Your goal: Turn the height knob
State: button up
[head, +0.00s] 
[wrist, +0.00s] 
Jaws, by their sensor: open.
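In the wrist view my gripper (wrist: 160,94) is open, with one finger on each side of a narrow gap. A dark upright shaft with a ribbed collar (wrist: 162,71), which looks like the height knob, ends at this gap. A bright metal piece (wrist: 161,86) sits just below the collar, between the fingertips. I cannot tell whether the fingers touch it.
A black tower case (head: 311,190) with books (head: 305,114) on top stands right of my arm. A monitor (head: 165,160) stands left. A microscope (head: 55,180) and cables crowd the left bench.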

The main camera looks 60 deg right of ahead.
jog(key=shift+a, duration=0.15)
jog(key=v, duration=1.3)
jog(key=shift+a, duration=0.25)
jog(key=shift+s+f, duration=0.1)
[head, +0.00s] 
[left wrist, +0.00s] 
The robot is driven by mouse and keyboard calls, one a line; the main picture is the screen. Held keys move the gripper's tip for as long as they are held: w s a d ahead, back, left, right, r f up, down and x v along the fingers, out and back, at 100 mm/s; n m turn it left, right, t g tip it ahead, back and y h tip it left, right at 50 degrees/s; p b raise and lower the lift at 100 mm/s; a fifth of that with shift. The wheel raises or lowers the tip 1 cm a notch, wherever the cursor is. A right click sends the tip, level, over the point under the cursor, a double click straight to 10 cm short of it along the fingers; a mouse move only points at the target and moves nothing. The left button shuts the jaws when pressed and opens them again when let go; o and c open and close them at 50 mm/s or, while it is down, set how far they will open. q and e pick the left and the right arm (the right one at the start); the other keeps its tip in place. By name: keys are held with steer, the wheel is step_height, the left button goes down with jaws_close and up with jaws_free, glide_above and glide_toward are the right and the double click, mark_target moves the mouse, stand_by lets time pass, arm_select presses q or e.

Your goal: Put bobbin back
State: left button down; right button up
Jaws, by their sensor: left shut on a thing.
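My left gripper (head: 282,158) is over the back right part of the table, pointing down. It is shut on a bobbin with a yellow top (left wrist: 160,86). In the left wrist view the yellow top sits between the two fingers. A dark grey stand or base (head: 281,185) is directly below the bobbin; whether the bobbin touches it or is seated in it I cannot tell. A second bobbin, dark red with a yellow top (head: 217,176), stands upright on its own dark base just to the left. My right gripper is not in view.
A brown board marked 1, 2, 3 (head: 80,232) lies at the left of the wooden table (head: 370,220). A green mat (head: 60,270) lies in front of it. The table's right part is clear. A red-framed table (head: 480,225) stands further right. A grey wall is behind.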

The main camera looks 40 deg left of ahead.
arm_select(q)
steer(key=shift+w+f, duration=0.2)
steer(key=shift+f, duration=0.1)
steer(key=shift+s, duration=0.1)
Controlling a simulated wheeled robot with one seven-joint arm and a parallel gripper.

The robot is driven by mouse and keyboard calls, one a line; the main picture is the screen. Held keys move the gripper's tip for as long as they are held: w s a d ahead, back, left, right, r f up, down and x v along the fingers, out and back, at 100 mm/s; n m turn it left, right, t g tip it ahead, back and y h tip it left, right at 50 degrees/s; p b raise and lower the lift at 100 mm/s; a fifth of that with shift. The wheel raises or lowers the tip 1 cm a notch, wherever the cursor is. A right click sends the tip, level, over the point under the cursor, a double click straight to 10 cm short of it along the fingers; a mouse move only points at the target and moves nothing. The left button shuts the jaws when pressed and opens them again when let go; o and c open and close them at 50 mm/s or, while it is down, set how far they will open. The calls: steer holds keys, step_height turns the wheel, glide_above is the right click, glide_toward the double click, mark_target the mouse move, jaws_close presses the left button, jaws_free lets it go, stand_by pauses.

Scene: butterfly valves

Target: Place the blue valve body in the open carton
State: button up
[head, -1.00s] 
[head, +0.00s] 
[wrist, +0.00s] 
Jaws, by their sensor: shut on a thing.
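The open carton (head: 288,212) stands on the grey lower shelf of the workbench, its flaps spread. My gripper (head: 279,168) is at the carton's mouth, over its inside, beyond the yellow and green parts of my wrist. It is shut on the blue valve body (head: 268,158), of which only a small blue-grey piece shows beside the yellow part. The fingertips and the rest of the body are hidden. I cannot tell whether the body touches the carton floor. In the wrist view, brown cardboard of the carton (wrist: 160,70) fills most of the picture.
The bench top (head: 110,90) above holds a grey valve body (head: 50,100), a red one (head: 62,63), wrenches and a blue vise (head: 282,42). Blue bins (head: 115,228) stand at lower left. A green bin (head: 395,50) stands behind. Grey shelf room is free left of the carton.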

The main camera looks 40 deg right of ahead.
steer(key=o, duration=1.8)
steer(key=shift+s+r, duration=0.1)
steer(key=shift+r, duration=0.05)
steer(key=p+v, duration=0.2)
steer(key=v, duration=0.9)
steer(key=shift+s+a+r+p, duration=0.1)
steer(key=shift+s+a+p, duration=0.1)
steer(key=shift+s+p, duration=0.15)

→ EXERCISE: Write out every entry word for word.

→ EXERCISE SOLUTION:
Your goal: Turn the height knob
State: button up
[head, +0.00s] 
[wrist, +0.00s] 
Jaws, by their sensor: open.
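In the wrist view my gripper (wrist: 160,94) is open, with one finger on each side of a narrow gap. A dark upright shaft with a ribbed collar (wrist: 162,71), which looks like the height knob, ends at this gap. A bright metal piece (wrist: 161,86) sits just below the collar, between the fingertips. I cannot tell whether the fingers touch it.
A black tower case (head: 311,190) with books (head: 305,114) on top stands right of my arm. A monitor (head: 165,160) stands left. A microscope (head: 55,180) and cables crowd the left bench.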

The main camera looks 60 deg right of ahead.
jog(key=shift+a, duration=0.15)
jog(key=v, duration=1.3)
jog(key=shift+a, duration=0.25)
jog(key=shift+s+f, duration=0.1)
[head, +0.00s] 
[left wrist, +0.00s] 
The robot is driven by mouse and keyboard calls, one a line; the main picture is the screen. Held keys move the gripper's tip for as long as they are held: w s a d ahead, back, left, right, r f up, down and x v along the fingers, out and back, at 100 mm/s; n m turn it left, right, t g tip it ahead, back and y h tip it left, right at 50 degrees/s; p b raise and lower the lift at 100 mm/s; a fifth of that with shift. The wheel raises or lowers the tip 1 cm a notch, wherever the cursor is. A right click sends the tip, level, over the point under the cursor, a double click straight to 10 cm short of it along the fingers; a mouse move only points at the target and moves nothing. The left button shuts the jaws when pressed and opens them again when let go; o and c open and close them at 50 mm/s or, while it is down, set how far they will open. q and e pick the left and the right arm (the right one at the start); the other keeps its tip in place. By name: keys are held with steer, the wheel is step_height, the left button goes down with jaws_close and up with jaws_free, glide_above and glide_toward are the right and the double click, mark_target moves the mouse, stand_by lets time pass, arm_select presses q or e.

Your goal: Put bobbin back
State: left button down; right button up
Jaws, by their sensor: left shut on a thing.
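My left gripper (head: 282,158) is over the back right part of the table, pointing down. It is shut on a bobbin with a yellow top (left wrist: 160,86). In the left wrist view the yellow top sits between the two fingers. A dark grey stand or base (head: 281,185) is directly below the bobbin; whether the bobbin touches it or is seated in it I cannot tell. A second bobbin, dark red with a yellow top (head: 217,176), stands upright on its own dark base just to the left. My right gripper is not in view.
A brown board marked 1, 2, 3 (head: 80,232) lies at the left of the wooden table (head: 370,220). A green mat (head: 60,270) lies in front of it. The table's right part is clear. A red-framed table (head: 480,225) stands further right. A grey wall is behind.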

The main camera looks 40 deg left of ahead.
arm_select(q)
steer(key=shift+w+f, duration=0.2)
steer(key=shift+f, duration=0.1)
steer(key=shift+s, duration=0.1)
Controlling a simulated wheeled robot with one seven-joint arm and a parallel gripper.

The robot is driven by mouse and keyboard calls, one a line; the main picture is the screen. Held keys move the gripper's tip for as long as they are held: w s a d ahead, back, left, right, r f up, down and x v along the fingers, out and back, at 100 mm/s; n m turn it left, right, t g tip it ahead, back and y h tip it left, right at 50 degrees/s; p b raise and lower the lift at 100 mm/s; a fifth of that with shift. The wheel raises or lowers the tip 1 cm a notch, wherever the cursor is. A right click sends the tip, level, over the point under the cursor, a double click straight to 10 cm short of it along the fingers; a mouse move only points at the target and moves nothing. The left button shuts the jaws when pressed and opens them again when let go; o and c open and close them at 50 mm/s or, while it is down, set how far they will open. The calls: steer holds keys, step_height turns the wheel, glide_above is the right click, glide_toward the double click, mark_target the mouse move, jaws_close presses the left button, jaws_free lets it go, stand_by pauses.

Scene: butterfly valves

Target: Place the blue valve body in the open carton
State: button up
[head, -1.00s] 
[head, +0.00s] 
[wrist, +0.00s] 
Jaws, by their sensor: shut on a thing.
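The open carton (head: 288,212) stands on the grey lower shelf of the workbench, its flaps spread. My gripper (head: 279,168) is at the carton's mouth, over its inside, beyond the yellow and green parts of my wrist. It is shut on the blue valve body (head: 268,158), of which only a small blue-grey piece shows beside the yellow part. The fingertips and the rest of the body are hidden. I cannot tell whether the body touches the carton floor. In the wrist view, brown cardboard of the carton (wrist: 160,70) fills most of the picture.
The bench top (head: 110,90) above holds a grey valve body (head: 50,100), a red one (head: 62,63), wrenches and a blue vise (head: 282,42). Blue bins (head: 115,228) stand at lower left. A green bin (head: 395,50) stands behind. Grey shelf room is free left of the carton.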

The main camera looks 40 deg right of ahead.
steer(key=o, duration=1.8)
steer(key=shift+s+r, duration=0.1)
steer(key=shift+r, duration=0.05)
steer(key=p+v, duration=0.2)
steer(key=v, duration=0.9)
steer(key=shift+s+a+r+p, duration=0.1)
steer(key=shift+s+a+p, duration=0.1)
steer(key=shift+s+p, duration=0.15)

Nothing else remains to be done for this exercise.